Ces paroles terribles s'adressent à Lucia, dont la vie a basculé le jour où Bianca, sa fille de quatorze ans a disparu sans laisser de trace. Grande fan de football, du Barça en particulier, la jeune fille portait ce jour-là un maillot de son idole, Lionel Messi. Rançon demandée, rançon payée... mais Bianca ne sera jamais libérée, ses ravisseurs préférant l'exécuter sauvagement sur place.
Depuis Lucia recherche désespérément le corps de sa fille. Comme tant d'autres, elle creuse, elle fouille dans les forêts, dans les collines, elle se bat et trouve une force nouvelle pour explorer les fosses clandestines qui abondent dans cette région. Au Mexique, explique l'auteur, Sylvain Estibar, 90 000 personnes ont maintenant disparu, sans que les autorités ne bronchent. Seuls leur proches mènent le combat de les retrouver et fouillent la terre tous ensemble, tels des spectres...

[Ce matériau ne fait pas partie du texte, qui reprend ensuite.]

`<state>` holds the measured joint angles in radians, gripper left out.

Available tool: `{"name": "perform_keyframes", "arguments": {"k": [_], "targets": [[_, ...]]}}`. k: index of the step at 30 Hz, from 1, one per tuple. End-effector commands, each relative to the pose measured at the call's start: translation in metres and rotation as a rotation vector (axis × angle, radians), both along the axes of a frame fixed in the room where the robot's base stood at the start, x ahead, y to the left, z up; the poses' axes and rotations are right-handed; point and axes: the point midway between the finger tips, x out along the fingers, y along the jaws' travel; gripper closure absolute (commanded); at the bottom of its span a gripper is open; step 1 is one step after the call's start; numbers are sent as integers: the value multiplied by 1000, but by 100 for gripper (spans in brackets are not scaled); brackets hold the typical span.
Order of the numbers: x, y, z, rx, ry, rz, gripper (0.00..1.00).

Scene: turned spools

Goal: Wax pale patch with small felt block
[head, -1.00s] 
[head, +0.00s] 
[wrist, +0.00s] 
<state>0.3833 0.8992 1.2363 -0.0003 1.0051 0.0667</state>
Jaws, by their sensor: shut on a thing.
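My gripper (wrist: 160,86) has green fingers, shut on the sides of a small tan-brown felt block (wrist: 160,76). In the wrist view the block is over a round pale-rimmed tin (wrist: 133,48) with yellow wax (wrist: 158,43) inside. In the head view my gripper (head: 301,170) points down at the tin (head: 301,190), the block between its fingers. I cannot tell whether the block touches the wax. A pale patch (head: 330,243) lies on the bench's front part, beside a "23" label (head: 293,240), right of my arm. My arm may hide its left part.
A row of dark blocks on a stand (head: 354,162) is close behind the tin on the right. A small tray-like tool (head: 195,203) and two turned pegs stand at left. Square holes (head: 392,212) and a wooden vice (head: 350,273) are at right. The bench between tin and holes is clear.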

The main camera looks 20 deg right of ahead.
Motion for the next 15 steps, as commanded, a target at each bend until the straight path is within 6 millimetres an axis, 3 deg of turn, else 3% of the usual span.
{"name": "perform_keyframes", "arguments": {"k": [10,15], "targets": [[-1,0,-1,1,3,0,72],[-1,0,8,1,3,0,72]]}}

"Les morts étouffent là-dessous, alors tu perces le sol pour les faire respirer, pour qu'ils te parlent, que s'échappent enfin leurs murmures, que s'évente leur souffle putride qui dira la vérité affreuse".
C'est une peinture noire, très noire, que nous livre Sylvain Estibar. Il nous crie sa colère, sa révolte et dénonce la misère, la guerre des gangs, les crimes crapuleux, le cartel des drogues, la corruption, la mort semée partout et cet immense ossuaire qu'est devenu le sol du pays mexicain et il évoque aussi la dictature d'autres pays d'Amérique Latine.

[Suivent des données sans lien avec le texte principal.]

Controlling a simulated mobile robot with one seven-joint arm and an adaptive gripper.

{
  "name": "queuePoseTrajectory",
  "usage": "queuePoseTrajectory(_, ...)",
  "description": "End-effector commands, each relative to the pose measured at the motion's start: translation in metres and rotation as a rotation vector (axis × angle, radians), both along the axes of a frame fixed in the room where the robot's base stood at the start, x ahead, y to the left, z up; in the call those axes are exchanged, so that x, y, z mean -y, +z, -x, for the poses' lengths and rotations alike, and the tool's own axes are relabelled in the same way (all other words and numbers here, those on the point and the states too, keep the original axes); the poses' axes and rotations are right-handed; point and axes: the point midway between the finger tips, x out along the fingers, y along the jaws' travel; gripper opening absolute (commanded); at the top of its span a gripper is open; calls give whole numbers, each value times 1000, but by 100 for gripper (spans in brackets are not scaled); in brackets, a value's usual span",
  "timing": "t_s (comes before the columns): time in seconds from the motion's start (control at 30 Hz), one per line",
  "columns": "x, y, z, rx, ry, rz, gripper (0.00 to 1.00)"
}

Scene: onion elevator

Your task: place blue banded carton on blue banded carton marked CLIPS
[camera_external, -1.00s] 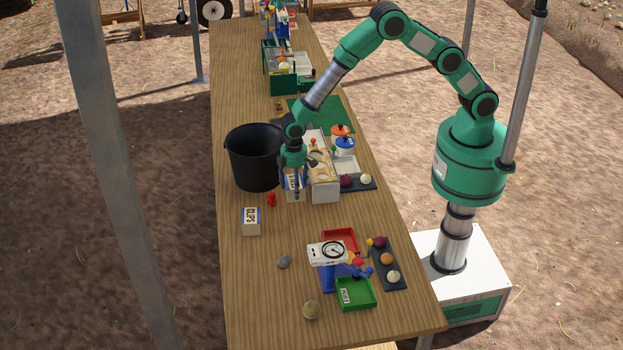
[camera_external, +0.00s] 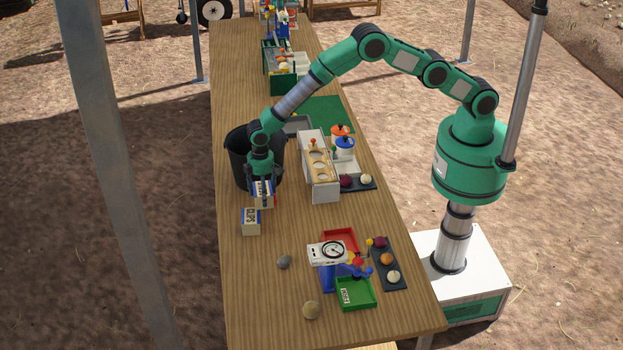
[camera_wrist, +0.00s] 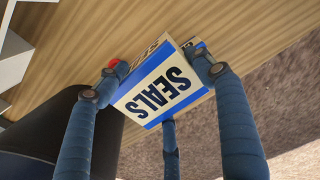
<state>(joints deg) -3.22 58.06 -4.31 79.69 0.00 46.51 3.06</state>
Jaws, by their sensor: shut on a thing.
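My gripper (camera_external: 262,198) is shut on a blue banded carton (camera_external: 264,188) above the table. In the wrist view this carton (camera_wrist: 162,86) is marked SEALS and sits tilted between the fingers (camera_wrist: 160,85). The blue banded carton marked CLIPS (camera_external: 251,222) stands on the table just below and slightly left of the held carton in the external view. The two look close, but I cannot tell whether they touch. The CLIPS carton is not clearly seen in the wrist view.
A black bucket (camera_external: 237,160) stands right behind my gripper. A grey stone (camera_external: 284,262) lies nearer the front; the table's left side is clear.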

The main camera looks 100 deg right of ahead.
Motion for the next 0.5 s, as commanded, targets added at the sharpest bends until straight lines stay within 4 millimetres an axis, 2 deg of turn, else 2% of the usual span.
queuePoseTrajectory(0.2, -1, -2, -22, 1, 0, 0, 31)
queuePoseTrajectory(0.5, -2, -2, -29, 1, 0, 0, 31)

Aucun espoir dans ce roman. On aimerait qu'il s'agisse de fiction, mais la réalité hélas est bien présente.
Style sec et percutant, chapitres très courts, ce livre se lit rapidement. On est happé par l'horreur, mais on ne peut s'en détacher. Quelques personnages secondaires bien choisis, comme par exemple le photographe de la Nota Roja, spécialiste de la photo criminelle, à la recherche de l'ultime cliché qui le rendra célèbre.
Et puis Lionel Messi, la star argentine, à qui Lucia a envoyé une lettre pour lui raconter l'histoire de sa fille disparue et l'alerter sur les circonstances du drame vécu par tant de mexicains. Il fera un geste...
Le monde du football, de la lumière, de l'argent et de l'extravagance, opposé à celui de la misère noire, de l'abandon et de la détresse. L'auteur a souhaité téléscoper ces deux univers totalement opposés et montrer les absurdités et les menaces qui pèsent actuellement, les pertes de repères et le délitement de la société.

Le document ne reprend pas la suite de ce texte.